Dorsey: Exactly right. I think that will be one question to ask if a company announces an acquisition. Another one is: Acquisition is a learned skill, and so some companies, you think when ITW or Danaher--they've built businesses over long periods of time and have gotten very good at doing acquisitions. They understand how to evaluate them, when to step in, when to step back. But then when you see companies that have a history of more organic growth, suddenly saying "we're going to get more aggressive," that to me is a big red flag.

Caterpillar's purchase of Bucyrus recently is something I think the analysts at Morningstar flagged and that I think was a huge mistake probably near the top of a commodity cycle. Caterpillar is not a company that has a history of doing acquisitions. They have done a few smaller ones, but not that repeated [acquisition] expertise that really gives you confidence they can get a good ROI.

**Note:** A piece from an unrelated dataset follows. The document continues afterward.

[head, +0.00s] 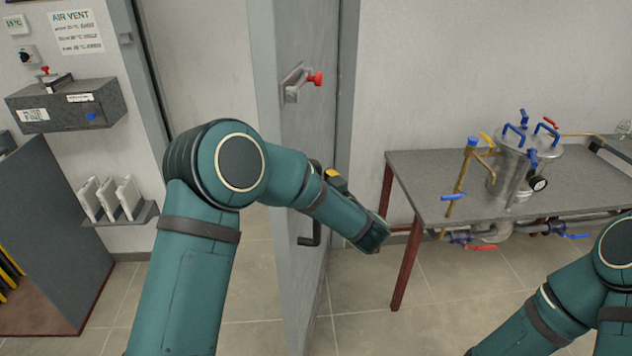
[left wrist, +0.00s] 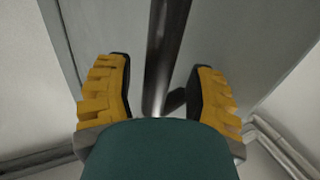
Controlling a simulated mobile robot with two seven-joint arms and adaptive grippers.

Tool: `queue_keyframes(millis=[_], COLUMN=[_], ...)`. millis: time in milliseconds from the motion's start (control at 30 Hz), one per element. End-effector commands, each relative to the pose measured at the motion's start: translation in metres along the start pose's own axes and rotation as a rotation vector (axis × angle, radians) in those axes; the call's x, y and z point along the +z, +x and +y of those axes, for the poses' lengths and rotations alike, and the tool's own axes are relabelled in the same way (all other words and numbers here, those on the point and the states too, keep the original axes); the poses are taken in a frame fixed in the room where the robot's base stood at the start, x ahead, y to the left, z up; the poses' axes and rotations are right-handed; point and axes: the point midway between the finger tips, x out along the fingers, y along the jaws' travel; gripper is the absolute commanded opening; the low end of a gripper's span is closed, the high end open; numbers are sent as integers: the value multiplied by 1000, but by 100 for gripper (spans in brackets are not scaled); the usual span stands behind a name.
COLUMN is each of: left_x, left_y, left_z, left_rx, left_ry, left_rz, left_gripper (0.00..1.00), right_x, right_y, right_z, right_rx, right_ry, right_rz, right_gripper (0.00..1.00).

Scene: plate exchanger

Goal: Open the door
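The grey door (head: 306,135) stands ajar in the head view, its edge toward me and a gap to its left. A red-knobbed latch (head: 303,83) sits high on its face. Below it is a dark bar handle (head: 309,238), partly hidden by my left arm. My left gripper (head: 335,178) is at the handle, mostly hidden by the forearm. In the left wrist view its two yellow fingers (left wrist: 160,92) are apart, with the handle bar (left wrist: 168,45) running between them and space on both sides. My right gripper is out of view.
A grey table (head: 425,180) with a metal vessel (head: 512,170) and valved pipes stands right of the door. A wall box (head: 75,108) and a small shelf (head: 122,218) are on the left wall. Tiled floor (head: 350,310) is clear in front of the door.

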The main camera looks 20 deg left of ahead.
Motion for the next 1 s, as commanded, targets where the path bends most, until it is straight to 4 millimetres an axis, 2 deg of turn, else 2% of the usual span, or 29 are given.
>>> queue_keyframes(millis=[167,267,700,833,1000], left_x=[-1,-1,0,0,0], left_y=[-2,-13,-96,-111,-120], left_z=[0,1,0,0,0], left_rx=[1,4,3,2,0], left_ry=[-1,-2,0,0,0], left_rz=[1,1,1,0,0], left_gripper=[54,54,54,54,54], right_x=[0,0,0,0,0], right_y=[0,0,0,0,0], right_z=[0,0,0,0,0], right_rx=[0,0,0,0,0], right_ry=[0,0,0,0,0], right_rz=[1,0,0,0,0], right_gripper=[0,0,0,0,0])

Stipp: So the market has been cheering some acquisitions lately, but it's important to definitely dig beneath the surface if you are a shareholder in those companies?

Dorsey: Exactly. I would say track record is one thing to look at and also just check your own gut. If it looks expensive, probably is.

Stipp: So, last thing I wanted to ask you about, Pat, actually does involve whether something looks expensive or cheap: It's the overall valuation of the market. I think the market has gotten used to pretty good earnings seasons, as we mentioned before, pretty good profitability. As you're looking at how the market overall is priced today, do you think that the market is expecting another good earning season? Could we be setting ourselves up for some disappointment or at least some rockiness if results don't quite meet those expectations?

Dorsey: It certainly seems like that's the expectation, because, estimates have been coming up. They really haven't been coming down very much. The small sell-off we had a few weeks ago, we kind of recovered ground pretty nicely. So I would think if we get a lot of earnings disappointments, there is the possibility for some rockiness.

You had the Japanese earthquake in the second quarter, which disrupted a lot of global supply chains. You had the usual seasonal shutdown for U.S. auto manufacturers moved from July, which is the third quarter, to June, which is the second quarter--that could impact some things.

So, I think what will be interesting to watch is over this week, we didn't get any warnings. We haven't had any earnings warnings really at all, and perhaps that indicates that it will be smooth sailing again.

Stipp: All right, Pat, thanks for setting the stage for second-quarter earnings season and for joining me today.

Dorsey: Always happy to be here, Jason.

Stipp: For Morningstar, I'm Jason Stipp. Thanks for watching.